Work instructions. In the listing below, find every line with the string "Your" and pull it out.

Data excerpts.

===

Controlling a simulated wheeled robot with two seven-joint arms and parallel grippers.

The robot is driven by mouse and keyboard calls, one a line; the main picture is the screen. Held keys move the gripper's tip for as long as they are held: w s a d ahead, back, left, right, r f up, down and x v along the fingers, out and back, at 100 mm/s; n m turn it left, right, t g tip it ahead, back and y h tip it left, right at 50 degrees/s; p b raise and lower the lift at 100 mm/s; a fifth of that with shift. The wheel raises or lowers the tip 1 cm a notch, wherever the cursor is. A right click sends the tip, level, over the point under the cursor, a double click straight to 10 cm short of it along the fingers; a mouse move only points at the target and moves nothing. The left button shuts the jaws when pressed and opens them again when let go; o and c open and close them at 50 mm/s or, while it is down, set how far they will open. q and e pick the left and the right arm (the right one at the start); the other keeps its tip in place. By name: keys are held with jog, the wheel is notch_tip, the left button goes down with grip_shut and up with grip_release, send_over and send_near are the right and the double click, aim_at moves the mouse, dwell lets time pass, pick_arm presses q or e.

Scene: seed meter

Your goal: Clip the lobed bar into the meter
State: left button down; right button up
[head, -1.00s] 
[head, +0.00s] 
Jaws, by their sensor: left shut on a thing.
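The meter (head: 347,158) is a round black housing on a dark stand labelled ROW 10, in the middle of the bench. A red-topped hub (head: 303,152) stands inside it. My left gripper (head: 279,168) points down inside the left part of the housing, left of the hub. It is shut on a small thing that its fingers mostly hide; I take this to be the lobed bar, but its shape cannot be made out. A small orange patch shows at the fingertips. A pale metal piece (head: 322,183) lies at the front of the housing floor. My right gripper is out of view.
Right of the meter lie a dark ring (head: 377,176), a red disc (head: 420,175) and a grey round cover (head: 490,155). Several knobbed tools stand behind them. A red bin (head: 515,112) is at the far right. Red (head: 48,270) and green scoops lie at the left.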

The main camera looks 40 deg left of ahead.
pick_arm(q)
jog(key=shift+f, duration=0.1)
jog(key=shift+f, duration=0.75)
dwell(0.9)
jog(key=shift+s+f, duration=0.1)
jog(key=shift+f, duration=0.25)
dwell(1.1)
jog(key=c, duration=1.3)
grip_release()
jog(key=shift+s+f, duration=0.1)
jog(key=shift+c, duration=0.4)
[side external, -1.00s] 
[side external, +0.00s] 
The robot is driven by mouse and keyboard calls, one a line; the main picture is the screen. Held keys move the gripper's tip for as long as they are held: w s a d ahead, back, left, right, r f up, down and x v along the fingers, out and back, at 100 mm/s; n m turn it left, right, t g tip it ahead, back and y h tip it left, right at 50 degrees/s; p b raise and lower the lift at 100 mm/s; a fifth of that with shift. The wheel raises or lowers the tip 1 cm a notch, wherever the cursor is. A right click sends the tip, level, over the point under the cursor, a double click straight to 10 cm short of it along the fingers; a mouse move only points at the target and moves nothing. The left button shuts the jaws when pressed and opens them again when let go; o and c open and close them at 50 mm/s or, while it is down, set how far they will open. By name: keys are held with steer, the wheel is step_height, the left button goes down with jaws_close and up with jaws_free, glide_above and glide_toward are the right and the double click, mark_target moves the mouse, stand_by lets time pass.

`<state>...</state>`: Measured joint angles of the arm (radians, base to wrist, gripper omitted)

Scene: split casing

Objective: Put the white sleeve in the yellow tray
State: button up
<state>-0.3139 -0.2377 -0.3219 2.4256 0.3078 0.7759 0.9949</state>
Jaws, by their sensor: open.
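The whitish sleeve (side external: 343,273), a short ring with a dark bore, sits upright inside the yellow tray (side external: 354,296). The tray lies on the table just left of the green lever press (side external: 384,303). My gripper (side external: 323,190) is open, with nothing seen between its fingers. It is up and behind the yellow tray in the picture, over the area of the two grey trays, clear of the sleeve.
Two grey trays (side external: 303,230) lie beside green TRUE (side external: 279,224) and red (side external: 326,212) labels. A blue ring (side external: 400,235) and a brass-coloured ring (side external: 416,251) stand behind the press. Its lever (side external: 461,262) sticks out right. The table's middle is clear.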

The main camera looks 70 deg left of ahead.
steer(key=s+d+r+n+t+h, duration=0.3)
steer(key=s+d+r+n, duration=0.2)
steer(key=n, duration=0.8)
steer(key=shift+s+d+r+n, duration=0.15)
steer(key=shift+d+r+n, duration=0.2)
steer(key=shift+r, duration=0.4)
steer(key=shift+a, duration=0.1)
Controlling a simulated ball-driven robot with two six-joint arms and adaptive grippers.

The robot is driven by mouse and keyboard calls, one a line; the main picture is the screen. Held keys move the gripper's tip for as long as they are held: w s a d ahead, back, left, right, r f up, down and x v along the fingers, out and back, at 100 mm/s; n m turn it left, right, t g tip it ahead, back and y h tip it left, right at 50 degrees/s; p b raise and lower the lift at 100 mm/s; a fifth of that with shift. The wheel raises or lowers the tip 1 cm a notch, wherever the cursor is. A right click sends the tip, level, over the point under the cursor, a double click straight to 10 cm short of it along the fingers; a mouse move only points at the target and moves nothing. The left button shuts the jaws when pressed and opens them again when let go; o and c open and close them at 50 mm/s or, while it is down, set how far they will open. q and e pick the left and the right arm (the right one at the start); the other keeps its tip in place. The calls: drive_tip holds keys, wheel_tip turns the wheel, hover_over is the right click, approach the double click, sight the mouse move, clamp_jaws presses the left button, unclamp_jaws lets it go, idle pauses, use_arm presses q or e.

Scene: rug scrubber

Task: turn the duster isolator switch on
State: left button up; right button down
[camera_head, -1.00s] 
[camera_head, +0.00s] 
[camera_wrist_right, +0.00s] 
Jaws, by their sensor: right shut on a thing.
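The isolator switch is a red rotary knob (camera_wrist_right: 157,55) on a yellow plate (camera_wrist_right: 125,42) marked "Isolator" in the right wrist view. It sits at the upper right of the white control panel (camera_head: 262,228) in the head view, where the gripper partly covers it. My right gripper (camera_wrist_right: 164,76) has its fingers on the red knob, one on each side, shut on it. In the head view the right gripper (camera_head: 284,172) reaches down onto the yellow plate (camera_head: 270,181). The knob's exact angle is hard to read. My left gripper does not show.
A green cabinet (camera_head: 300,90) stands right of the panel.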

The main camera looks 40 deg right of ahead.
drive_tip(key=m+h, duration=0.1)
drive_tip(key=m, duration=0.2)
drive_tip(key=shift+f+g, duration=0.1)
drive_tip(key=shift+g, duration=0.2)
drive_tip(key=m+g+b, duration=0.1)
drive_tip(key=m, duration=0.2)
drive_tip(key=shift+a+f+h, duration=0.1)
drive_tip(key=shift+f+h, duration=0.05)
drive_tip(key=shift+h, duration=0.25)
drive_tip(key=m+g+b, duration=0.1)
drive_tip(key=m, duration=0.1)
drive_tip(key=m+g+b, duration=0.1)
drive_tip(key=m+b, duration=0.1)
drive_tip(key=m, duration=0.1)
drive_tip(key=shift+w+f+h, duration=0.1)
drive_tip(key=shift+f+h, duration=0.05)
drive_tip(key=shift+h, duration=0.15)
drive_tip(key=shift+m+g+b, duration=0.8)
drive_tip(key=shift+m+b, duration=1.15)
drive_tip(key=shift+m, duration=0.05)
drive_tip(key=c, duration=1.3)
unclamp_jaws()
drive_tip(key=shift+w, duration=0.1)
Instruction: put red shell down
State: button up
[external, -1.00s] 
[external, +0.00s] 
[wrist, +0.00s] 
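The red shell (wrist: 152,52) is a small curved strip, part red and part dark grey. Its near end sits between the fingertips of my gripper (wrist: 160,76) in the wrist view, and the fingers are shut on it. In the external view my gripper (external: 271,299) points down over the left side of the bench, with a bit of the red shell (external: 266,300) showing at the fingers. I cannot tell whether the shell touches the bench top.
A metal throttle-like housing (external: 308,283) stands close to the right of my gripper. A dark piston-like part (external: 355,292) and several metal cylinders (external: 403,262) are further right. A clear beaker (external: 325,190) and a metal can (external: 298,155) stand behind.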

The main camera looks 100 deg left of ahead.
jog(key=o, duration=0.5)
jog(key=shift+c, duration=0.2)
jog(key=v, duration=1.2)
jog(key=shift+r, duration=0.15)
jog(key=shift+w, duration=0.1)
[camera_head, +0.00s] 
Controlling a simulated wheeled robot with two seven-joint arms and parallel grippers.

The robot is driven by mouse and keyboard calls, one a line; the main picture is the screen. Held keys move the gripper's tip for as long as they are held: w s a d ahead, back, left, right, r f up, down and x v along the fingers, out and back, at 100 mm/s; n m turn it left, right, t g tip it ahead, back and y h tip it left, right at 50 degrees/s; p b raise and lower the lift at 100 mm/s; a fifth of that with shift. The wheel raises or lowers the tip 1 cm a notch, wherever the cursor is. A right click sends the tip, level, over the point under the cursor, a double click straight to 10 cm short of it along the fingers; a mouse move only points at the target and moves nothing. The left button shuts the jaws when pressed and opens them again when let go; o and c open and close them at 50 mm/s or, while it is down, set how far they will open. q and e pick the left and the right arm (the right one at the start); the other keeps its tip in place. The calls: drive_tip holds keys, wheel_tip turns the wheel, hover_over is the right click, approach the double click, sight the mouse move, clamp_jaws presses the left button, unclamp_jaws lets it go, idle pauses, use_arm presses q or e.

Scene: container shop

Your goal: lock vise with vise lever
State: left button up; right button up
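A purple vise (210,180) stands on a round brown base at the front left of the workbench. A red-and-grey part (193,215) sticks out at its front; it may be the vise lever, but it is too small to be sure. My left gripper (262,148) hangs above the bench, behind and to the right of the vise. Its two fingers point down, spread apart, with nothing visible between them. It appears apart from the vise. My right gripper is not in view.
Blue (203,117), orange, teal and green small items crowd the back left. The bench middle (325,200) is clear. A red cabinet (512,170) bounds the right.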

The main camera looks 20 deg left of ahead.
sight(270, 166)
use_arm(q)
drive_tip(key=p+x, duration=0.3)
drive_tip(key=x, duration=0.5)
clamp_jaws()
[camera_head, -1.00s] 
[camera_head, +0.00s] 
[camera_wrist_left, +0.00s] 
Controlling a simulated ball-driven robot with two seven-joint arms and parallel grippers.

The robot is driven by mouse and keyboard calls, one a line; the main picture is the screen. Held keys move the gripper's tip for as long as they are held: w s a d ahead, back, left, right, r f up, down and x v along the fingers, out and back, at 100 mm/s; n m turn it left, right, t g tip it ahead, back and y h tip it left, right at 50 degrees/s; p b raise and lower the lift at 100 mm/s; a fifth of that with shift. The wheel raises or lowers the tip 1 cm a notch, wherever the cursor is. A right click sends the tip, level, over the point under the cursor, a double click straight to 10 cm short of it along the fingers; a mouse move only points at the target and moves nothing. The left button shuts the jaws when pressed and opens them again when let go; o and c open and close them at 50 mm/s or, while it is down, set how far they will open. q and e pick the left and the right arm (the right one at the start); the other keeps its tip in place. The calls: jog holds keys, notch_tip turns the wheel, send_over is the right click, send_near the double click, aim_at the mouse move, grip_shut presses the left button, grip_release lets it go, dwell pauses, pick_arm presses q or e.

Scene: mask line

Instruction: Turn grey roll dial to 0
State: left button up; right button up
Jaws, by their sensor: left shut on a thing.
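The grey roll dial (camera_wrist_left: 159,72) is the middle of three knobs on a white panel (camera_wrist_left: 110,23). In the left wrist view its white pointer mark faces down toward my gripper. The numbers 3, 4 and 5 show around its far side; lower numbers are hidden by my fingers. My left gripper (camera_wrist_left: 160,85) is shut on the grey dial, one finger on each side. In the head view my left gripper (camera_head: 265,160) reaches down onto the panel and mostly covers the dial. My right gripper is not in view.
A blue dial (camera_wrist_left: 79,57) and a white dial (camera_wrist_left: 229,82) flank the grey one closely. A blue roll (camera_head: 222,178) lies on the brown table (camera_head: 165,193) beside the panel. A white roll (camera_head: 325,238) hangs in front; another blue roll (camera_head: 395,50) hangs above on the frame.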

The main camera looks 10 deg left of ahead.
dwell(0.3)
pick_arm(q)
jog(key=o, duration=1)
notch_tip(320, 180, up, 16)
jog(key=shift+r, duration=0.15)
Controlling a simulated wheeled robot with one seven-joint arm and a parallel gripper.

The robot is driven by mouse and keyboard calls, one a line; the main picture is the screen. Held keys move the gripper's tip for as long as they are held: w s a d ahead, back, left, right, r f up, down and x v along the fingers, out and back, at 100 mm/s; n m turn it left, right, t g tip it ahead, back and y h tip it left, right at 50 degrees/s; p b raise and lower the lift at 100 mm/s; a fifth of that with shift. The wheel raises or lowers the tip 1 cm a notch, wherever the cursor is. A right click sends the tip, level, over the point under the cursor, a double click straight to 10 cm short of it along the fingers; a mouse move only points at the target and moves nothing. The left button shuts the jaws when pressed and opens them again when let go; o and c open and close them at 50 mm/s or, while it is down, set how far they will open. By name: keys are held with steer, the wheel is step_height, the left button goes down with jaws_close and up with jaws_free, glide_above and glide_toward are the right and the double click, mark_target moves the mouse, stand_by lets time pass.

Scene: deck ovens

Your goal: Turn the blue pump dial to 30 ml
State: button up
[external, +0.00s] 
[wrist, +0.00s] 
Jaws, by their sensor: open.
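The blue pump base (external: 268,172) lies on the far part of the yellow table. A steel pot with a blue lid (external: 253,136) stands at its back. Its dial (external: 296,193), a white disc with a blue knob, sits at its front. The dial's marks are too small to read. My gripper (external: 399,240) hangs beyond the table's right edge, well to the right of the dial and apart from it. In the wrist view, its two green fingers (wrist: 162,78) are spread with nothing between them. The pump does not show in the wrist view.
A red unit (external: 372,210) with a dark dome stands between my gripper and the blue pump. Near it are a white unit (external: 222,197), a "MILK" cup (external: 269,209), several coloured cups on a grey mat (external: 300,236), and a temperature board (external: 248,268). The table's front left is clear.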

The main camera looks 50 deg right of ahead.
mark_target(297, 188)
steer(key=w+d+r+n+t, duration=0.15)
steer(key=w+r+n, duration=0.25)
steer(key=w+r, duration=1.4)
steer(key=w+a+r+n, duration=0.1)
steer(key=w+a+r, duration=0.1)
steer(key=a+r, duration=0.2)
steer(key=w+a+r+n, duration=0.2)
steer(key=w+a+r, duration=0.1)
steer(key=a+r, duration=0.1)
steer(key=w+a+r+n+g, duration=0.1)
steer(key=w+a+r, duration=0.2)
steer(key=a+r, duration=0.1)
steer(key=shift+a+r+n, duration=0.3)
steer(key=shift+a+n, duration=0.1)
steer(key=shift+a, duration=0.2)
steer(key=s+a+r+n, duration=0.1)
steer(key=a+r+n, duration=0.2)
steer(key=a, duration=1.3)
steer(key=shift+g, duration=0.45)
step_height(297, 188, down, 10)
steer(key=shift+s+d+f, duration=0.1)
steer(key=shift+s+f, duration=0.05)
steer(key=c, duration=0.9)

===

Full answer.
Your goal: Clip the lobed bar into the meter
Your goal: lock vise with vise lever
Your goal: Turn the blue pump dial to 30 ml

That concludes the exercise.